A violência policial também é tratada no livro. Como encontrou uma maneira de iluminar algo tão naturalizado no país?
É um dos papéis da literatura desnaturalizar aquilo que parece natural. Nesse sentido, a abordagem policial violenta é bastante banalizada. Isso porque é uma visão de Estado. O Estado escolhe corpos matáveis. Que corpos ele pode aniquilar? Corpos negros, periféricos. E isso é histórico, uma herança da escravidão, do próprio modo como o Estado lidou com os efeitos da escravidão. Quando a Guarda Imperial sai de dentro do Império, do círculo aristocrático e vai para a rua cuidar de segurança, quem é abordado e preso? São os “vagabundos, que não estão fazendo nada”. São as pessoas negras que recentemente haviam sido simplesmente jogadas na sociedade, sem nenhum benefício, sem nada. A escravidão termina e o que se faz com essas pessoas? Prende. Enquanto a gente não tiver uma mudança da visão do Estado, essas violências ainda não continuar.

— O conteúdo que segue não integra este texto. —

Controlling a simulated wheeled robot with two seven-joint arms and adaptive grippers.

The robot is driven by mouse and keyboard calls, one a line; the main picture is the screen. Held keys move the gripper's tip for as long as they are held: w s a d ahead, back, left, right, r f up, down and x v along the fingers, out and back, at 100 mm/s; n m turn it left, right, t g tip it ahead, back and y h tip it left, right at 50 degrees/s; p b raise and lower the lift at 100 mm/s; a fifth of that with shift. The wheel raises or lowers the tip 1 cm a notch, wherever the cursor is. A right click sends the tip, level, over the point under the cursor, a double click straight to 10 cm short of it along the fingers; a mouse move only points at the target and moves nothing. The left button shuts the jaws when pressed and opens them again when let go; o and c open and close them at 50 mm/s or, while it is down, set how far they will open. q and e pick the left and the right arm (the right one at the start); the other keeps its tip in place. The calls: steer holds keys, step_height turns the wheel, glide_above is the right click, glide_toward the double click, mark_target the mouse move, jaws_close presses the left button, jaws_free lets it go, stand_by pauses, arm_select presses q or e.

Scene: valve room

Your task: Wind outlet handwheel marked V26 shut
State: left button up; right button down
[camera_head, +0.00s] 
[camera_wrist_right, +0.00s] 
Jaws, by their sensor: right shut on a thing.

Como despertou para a leitura? E o que diria a quem diz não gostar de livros?
Meu despertar como leitor não foi um bom exemplo, não. Fui um leitor tardio, comecei a ler com 23, 24 anos. Foi quando li um livro inteiro de literatura. E quando entendi o que significava a literatura, foi uma sensação de perda de tempo, de tentar resgatar todo o tempo que eu havia perdido por não ter lido. Comecei a comprar livros, a conviver com os livros, me endividei comprando livros. Foi uma sensação também de raiva muito grande da sociedade. Eu pensava: “Por que não me disseram que ler era tão bom, que mudaria minha vida?”. A leitura muda sua percepção do mundo, e às vezes materialmente, como a Carolina Maria de Jesus. Ela tinha essa noção de que a literatura a salvaria da pobreza, como a salvou por algum tempo. Então, eu diria: leia o quanto antes, para não perder tempo.
Quais são seus próximos projetos?
Estou terminando um romance. Os narradores são jovens, como nos meus livros anteriores, mas a história vai se passar num ambiente acadêmico. Vou tentar, de maneira ficcional, entrar em alguns debates importantes sobre a literatura. Acho que talvez esteja faltando falar sobre a trajetória de intelectuais negros na literatura.